[Robot episode data]
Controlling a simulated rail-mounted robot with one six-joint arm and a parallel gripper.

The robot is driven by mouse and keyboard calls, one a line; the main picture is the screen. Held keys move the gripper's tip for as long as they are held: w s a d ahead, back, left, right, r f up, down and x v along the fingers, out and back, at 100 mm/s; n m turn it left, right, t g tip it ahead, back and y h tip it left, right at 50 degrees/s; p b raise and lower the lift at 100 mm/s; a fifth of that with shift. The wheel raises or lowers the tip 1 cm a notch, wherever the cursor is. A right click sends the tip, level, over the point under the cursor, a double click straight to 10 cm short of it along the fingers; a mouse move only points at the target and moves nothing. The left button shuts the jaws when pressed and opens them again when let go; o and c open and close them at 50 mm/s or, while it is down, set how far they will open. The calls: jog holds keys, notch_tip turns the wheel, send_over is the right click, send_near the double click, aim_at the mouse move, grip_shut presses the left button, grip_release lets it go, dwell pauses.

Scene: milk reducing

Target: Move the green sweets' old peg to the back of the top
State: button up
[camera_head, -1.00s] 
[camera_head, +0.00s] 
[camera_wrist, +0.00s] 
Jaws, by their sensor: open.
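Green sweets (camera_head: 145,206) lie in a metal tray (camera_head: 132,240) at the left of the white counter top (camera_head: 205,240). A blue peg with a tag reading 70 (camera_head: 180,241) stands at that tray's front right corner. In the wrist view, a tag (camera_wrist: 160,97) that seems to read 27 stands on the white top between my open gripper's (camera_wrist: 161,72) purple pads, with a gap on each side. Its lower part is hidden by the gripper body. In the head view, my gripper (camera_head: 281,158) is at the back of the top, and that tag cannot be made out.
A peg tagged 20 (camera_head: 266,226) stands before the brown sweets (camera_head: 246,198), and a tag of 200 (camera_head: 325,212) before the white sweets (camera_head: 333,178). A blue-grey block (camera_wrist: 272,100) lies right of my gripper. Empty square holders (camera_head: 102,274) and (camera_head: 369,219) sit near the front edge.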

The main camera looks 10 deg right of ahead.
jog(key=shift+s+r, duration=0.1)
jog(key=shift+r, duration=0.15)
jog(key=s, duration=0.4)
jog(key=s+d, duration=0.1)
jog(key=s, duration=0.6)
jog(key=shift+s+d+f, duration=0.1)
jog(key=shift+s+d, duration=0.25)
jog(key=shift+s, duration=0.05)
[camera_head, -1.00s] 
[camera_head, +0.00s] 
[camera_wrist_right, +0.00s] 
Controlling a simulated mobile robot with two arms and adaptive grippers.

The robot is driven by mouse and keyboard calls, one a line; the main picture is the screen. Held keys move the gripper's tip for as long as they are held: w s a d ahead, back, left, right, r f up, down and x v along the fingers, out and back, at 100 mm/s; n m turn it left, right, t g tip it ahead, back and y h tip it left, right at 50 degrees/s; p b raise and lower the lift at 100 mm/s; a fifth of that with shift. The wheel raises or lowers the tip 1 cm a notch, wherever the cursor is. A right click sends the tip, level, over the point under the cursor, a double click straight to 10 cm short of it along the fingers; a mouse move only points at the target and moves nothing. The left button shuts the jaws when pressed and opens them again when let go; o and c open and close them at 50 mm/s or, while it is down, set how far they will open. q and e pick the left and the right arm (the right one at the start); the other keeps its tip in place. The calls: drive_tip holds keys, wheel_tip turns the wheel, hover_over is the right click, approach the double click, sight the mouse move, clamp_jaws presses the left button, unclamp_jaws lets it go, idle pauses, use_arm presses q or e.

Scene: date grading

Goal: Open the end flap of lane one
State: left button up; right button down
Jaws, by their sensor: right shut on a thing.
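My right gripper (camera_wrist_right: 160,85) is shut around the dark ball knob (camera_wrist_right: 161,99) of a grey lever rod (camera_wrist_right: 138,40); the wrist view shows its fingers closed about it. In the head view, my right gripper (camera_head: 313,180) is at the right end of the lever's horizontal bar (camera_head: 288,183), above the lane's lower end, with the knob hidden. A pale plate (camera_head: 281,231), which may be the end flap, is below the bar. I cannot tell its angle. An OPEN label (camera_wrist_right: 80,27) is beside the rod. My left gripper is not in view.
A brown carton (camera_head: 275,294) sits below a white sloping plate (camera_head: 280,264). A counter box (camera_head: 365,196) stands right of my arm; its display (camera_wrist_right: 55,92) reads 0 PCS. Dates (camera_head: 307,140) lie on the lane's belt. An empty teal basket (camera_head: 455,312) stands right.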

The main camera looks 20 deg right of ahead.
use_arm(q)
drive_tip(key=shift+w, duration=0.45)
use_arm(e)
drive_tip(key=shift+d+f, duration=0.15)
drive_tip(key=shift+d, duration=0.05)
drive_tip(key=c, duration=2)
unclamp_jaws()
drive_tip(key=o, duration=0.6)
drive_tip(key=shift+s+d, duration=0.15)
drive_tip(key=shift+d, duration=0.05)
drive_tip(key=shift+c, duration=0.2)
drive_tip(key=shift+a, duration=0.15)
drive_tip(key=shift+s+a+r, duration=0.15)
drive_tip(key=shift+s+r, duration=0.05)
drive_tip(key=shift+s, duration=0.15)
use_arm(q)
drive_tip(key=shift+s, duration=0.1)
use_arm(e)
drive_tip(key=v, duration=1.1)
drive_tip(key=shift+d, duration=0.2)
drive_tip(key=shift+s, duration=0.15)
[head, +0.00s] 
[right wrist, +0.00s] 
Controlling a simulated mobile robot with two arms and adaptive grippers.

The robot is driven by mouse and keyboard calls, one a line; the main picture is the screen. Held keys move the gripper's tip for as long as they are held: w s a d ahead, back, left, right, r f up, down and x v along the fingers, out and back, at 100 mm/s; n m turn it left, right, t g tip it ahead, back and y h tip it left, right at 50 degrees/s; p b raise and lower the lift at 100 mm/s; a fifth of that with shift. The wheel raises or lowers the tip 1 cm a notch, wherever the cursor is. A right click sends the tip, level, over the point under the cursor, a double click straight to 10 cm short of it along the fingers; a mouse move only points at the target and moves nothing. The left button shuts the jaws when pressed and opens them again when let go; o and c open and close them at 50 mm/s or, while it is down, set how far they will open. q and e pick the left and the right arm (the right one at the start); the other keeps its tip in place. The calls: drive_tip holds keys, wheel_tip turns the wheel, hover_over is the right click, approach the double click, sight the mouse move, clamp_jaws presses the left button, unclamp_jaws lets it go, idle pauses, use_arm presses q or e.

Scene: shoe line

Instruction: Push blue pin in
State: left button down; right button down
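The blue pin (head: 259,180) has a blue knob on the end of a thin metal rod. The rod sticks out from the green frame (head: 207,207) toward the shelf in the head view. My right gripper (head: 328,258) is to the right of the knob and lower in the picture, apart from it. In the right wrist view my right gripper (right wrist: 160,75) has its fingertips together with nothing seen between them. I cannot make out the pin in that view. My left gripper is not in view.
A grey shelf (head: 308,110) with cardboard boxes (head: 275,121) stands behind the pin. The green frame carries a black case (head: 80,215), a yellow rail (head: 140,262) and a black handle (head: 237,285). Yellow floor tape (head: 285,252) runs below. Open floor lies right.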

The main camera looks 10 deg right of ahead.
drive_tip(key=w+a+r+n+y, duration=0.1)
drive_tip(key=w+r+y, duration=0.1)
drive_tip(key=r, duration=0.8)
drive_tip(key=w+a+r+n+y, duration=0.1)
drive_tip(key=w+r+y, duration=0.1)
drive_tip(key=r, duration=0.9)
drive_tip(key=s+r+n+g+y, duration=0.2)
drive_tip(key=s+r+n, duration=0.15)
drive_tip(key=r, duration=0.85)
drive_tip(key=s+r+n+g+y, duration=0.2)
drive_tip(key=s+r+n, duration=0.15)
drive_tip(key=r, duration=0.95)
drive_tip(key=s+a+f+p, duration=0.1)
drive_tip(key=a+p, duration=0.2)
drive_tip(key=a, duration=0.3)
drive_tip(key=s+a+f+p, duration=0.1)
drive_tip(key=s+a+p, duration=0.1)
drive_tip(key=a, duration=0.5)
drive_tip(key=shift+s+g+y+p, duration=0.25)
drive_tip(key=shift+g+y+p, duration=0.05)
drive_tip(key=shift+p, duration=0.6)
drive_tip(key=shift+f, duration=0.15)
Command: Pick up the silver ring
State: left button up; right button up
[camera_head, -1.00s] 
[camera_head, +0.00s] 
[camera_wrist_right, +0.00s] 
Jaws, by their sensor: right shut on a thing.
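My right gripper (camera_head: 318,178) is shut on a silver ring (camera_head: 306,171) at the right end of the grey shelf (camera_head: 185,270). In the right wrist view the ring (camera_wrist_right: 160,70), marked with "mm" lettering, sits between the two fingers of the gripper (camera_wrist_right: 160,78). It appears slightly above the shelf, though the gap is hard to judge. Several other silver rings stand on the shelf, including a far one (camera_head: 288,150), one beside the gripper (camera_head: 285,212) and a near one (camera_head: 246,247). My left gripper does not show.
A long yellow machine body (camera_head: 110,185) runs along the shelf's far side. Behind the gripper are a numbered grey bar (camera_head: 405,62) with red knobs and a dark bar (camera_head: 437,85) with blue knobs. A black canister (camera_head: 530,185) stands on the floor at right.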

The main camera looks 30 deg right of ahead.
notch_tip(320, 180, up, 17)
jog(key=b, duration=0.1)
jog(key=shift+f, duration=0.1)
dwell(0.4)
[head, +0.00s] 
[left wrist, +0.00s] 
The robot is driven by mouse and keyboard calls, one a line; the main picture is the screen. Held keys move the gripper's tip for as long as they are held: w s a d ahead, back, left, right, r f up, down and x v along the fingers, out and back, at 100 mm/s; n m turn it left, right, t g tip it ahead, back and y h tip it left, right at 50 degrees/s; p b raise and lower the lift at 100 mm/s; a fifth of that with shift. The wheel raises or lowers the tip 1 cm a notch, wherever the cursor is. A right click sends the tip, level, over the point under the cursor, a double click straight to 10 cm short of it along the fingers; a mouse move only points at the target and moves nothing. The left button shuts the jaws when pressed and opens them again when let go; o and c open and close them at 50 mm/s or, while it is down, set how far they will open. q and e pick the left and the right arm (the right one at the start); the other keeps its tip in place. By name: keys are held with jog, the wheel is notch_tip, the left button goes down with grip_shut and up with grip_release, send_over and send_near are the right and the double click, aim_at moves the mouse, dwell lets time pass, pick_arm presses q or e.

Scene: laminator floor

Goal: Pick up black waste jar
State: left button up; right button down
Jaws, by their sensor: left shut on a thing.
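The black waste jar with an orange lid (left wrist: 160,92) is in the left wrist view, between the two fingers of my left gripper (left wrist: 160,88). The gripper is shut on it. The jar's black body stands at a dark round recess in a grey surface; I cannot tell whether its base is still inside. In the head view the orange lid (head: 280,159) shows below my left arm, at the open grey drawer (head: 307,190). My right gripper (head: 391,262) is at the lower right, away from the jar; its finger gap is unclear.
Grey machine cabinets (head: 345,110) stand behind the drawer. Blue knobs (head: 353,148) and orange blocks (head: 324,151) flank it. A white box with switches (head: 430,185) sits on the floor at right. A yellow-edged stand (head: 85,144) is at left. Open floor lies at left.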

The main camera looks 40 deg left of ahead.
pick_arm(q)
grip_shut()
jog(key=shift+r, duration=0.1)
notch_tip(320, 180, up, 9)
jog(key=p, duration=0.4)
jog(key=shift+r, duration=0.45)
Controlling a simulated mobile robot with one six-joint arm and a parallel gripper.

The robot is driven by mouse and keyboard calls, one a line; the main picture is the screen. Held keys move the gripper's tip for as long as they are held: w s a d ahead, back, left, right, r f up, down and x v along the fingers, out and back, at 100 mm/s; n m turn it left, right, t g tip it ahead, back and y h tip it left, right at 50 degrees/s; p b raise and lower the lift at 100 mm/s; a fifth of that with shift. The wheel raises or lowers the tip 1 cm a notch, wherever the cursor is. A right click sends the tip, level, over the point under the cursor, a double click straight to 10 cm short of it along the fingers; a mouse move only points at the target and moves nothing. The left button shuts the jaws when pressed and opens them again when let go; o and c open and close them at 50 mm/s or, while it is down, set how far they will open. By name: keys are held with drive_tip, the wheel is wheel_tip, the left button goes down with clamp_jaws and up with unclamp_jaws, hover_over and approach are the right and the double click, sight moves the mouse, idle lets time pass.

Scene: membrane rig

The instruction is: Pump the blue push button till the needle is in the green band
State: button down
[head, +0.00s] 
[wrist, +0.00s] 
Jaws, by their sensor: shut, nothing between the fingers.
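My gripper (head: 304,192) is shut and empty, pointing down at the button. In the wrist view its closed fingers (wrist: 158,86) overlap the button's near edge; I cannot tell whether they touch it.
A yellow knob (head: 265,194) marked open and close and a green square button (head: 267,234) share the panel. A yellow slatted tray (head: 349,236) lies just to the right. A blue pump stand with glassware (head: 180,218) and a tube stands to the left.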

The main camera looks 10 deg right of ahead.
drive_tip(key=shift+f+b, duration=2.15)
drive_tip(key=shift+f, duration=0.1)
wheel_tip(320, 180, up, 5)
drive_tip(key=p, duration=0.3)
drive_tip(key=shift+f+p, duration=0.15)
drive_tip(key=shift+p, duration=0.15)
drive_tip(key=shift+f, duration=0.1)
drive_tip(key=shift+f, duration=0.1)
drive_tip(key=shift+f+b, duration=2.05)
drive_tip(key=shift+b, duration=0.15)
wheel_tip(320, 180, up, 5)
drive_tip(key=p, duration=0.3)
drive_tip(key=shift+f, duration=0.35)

» **TASK STATEMENT**
Look over the material above and show each line where "simulated" appears.

» **FULL OUTPUT**
Controlling a simulated rail-mounted robot with one six-joint arm and a parallel gripper.
Controlling a simulated mobile robot with two arms and adaptive grippers.
Controlling a simulated mobile robot with two arms and adaptive grippers.
Controlling a simulated mobile robot with one six-joint arm and a parallel gripper.

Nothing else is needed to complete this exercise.